50 Years of Running: Graduation Blues

With nothing left but nationals in the 1979 track season, I walked across the stage to pick up my degree with my parents present during graduation. I’d earned a precious “D” in that horrifically dry and accounting-based marketing class that my girlfriend recommended that I take, and took comfort in the fact that I had enough credits to finish a Bachelors Degree with a 3.1 GPA. No, I wasn’t a star student at the college. There were far better students than I. Smart people. Men and women from my class that would go on to become stellar in their fields. Doctors. Lawyers. CEOs. Teachers. Nurses. Coaches.

My college professor Doug Eckheart

Two weeks before graduation I received a call from my staff advisor and the head of the Art Department, Doug Eckheart. “I have some good news for you, Chris,” he told me. “Someone gave you some scholarship money for graduate school.” The amount was $1500. I was excited that someone understood my interest in pursuing that as a career. As it turned out, my mother’s longtime friend from college had followed my art career and wanted to help out. She owned a couple of my works and saw some talent in me.

Eager to find out what that money could do, I immediately contacted Northern Illinois University, the school that my older brother Gary attended. I sent a transcript sent over along with a slide or two of my work. They took a look at my studies and said, “You’ll have to start over here at Northern. Take all four years.” They never asked to see more of my portfolio. Nothing. They’d written me off as too literal, since most of what I’d painted the previous four years was birds. Years later, the same University told my daughter that her Associates degree in photography from College of DuPage would not count toward her education either. “You’d have to start over,” they told her. Such are the echoes of history.

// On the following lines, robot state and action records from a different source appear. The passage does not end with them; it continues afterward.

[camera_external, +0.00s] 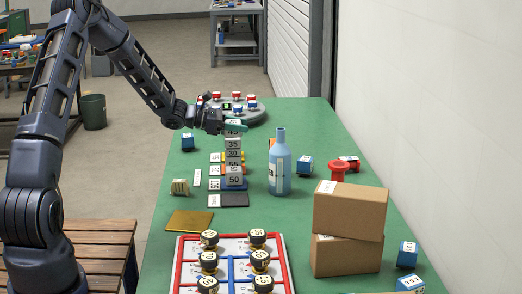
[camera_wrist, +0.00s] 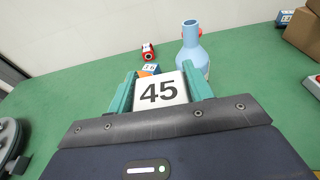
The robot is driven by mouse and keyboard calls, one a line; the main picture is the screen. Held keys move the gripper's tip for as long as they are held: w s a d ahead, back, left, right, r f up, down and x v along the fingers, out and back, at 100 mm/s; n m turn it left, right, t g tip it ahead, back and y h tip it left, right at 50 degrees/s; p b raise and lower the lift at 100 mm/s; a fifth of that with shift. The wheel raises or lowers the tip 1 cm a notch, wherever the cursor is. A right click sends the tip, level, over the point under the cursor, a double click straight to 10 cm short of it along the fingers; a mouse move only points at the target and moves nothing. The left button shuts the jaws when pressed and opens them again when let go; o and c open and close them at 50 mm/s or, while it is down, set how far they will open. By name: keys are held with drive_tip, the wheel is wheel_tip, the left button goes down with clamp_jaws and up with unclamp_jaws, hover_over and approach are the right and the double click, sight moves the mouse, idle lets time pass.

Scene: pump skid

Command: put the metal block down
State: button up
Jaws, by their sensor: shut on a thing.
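The metal block (camera_wrist: 161,93), pale with a black 45 on its face, sits between the green fingers of my gripper (camera_wrist: 158,74) in the wrist view. In the external view my gripper (camera_external: 236,126) is at the top of a column of numbered blocks (camera_external: 233,155), with 35 high up and 50 on the blue block at the bottom. The held block is mostly hidden by the fingers there. I cannot tell whether it touches the column below it. The column looks upright.
A blue bottle (camera_external: 279,165) stands close right of the column. A round grey tray (camera_external: 231,111) with coloured pieces lies behind it. Cardboard boxes (camera_external: 349,215) and a red-and-blue framed board (camera_external: 236,264) are nearer. Green table (camera_external: 310,122) is bare at the back right.

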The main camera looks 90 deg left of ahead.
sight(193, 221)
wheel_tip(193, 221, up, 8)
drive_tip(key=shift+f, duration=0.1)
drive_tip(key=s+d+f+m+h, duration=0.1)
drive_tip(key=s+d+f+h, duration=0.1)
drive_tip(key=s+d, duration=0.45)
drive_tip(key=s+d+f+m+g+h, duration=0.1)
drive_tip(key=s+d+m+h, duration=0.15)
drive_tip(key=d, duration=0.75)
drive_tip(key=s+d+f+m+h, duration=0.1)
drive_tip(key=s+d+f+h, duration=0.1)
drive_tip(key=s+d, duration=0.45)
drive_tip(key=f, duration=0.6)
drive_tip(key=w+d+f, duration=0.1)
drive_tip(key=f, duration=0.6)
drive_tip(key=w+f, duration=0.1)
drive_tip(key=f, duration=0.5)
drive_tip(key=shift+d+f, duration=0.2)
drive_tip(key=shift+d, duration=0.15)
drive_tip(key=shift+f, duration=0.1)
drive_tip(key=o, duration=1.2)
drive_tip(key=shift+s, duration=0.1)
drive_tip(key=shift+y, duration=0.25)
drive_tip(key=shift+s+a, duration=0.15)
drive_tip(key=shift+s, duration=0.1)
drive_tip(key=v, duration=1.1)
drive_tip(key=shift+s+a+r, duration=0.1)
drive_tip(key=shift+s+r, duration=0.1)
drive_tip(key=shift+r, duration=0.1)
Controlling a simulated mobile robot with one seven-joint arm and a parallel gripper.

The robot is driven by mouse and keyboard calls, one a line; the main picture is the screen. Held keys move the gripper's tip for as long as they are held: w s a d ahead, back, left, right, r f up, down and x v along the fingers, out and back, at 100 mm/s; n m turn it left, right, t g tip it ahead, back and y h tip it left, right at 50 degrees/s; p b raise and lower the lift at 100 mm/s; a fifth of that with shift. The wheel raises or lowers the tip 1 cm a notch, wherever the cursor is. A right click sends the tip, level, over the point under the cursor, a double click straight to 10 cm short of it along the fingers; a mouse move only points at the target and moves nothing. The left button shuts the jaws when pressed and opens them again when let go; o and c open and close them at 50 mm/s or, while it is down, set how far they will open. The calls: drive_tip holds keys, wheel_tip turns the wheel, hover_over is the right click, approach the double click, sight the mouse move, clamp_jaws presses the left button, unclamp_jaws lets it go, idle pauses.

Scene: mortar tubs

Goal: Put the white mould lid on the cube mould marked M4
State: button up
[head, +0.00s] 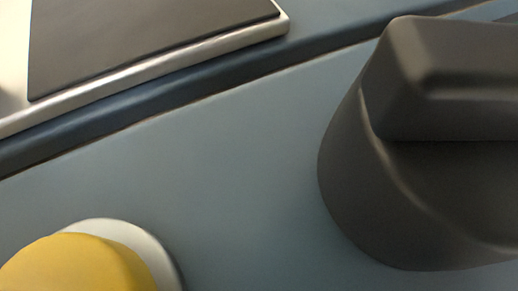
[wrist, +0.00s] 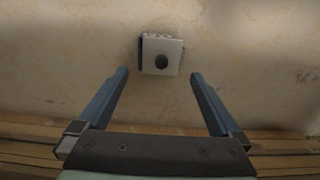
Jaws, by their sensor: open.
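In the wrist view, a small white square piece (wrist: 162,43) with a dark round spot in its middle lies on a beige mottled surface. It looks like the white mould lid, but I cannot be sure. Dark edges show at its left and right sides; I cannot tell whether something is under it. My gripper (wrist: 159,73) is open and empty, its two blue fingers apart. The white piece appears beyond the fingertips, roughly centred between them. No M4 mark is readable in either view. The head view shows neither my gripper nor a recognisable mould.
The head view is filled by a close blue-grey panel (head: 230,150) with a big dark knob (head: 400,190), a yellow button (head: 80,265) and a dark plate (head: 140,40) with a pale rim. In the wrist view, the beige surface (wrist: 60,60) around the white piece is clear; brown boards (wrist: 30,132) run along the bottom.

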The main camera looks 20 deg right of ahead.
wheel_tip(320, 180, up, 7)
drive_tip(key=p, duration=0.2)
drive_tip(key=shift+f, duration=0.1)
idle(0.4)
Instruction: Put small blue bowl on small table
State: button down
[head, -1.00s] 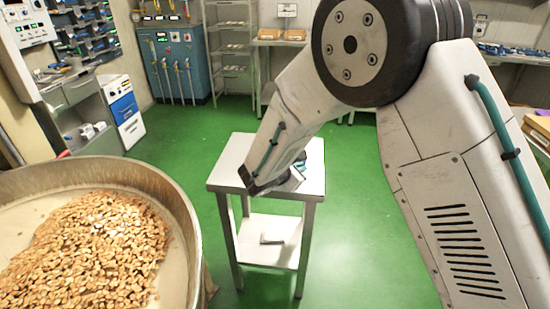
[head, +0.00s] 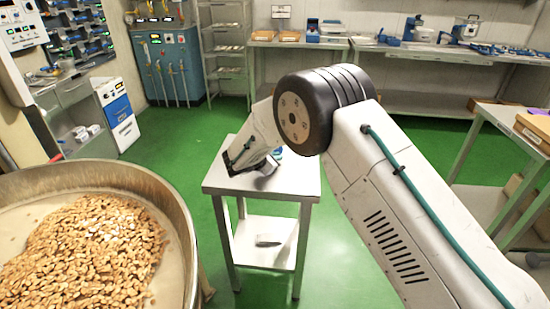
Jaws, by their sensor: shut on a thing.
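The small table (head: 298,184) is a grey metal stand with a lower shelf, in the middle of the head view. My arm reaches over it from the right. My gripper (head: 250,168) is low over the left half of the tabletop, shut on a thing that its own parts mostly hide. A small blue patch (head: 278,152) shows beside my arm above the tabletop, likely part of the small blue bowl. Its rim and base are hidden, and I cannot tell whether it touches the table.
A large round metal kettle (head: 178,205) full of nuts stands close at the left. A small object (head: 268,240) lies on the table's lower shelf. A workbench (head: 496,122) stands at the right, and shelves and benches line the back. Green floor around the table is clear.

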But when I heard that news from Northern, I was aghast. It shocked me so badly that I didn’t even inquire at other graduate programs after that. Plus, I didn’t have time to make that type of decision before the end of the school year. Events at Luther were roaring along, and I still had the race at nationals to consider.

Then someone mentioned that several jobs were opening in the Admissions Department at Luther. “You should apply,” they told me. “You’d be a good representative of the college.” My freshman year roommate Keith Ellingson was also applying. I put in my name, and had a job interview the next day. It did not go well. My mind was so scattered from the end-of-year activities that I interviewed distractedly, and told them so as I was leaving. I dropped a note apologizing for that, and was invited back for another opportunity. That interview went much better. I was hired.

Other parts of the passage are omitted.